10646 DOES make a formal distinction between
combining characters and non-combining characters.
In 10646 non-combining characters followed by
one or more combining characters (termed a
"composite sequence") are associated with a
resultant "graphic symbol", but that graphic
symbol does not have status as a character.
Unicode:
Unicode formally defines base characters,
decomposable characters, and decomposition.
Characters in 10646 have base or decomposable
characteristics, in addition to being the
elements encoded in the standard.
Unicode makes the same formal distinction between
combining characters and non-combining characters
as 10646.
Unicode formally defines canonical equivalence
between base characters followed by combining
characters (of the subtype non-spacing marks),
and any character whose decomposition has the
same combining character sequence.
The upshot of this is that for the 10646 formalists:
U+0041 A + U+0301 COMBINING ACUTE ACCENT has a
graphic symbol that looks like U+00C1 LATIN CAPITAL
LETTER A WITH ACUTE, but it isn't the same as U+00C1.
For the Unicode formalists:
U+0041 A + U+0301 COMBINING ACUTE ACCENT is
canonically equivalent to U+00C1 LATIN CAPITAL
LETTER A WITH ACUTE, and there are conformance
implications which prevent interworking processes
from enforcing a distinction in interchange, though
it may observe a distinction in processing.

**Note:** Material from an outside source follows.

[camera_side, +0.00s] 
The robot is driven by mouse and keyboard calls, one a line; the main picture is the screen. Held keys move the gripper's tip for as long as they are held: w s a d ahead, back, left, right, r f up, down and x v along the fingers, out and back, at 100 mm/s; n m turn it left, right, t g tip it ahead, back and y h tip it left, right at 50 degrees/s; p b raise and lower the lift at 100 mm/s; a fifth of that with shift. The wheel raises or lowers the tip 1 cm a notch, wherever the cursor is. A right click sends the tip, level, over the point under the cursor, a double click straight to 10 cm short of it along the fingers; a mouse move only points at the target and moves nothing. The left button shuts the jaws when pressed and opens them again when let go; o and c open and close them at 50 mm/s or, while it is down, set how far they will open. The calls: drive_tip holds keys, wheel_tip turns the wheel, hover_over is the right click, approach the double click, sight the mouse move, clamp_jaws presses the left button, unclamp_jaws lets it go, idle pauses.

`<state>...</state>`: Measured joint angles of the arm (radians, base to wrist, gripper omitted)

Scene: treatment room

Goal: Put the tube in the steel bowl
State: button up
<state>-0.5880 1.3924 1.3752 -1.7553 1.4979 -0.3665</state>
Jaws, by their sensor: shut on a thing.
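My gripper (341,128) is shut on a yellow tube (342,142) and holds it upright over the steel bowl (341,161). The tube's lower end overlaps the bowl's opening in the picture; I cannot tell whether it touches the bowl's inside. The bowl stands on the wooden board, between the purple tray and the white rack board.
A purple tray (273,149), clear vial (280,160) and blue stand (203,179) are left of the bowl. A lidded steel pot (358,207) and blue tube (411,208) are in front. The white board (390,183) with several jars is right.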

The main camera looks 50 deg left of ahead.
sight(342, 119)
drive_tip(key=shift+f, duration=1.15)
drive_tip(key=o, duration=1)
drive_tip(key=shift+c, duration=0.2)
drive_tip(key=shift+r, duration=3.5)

I think it would be fair to say that much of the remaining
contention and disagreements swirling around Level 1/2/3 in
10646 and differing opinions about the desirability of
encoding more Latin characters with various accents, basically
come down to different assessments of the implications of
these two formal approaches.
It is my contention that the sticking points are primarily
philosophical and language-political at this point. Sharply
held opinions that "my letter" deserves to be encoded as
a character are as likely to drive encoding decisions
in the standards process as any implementation considerations.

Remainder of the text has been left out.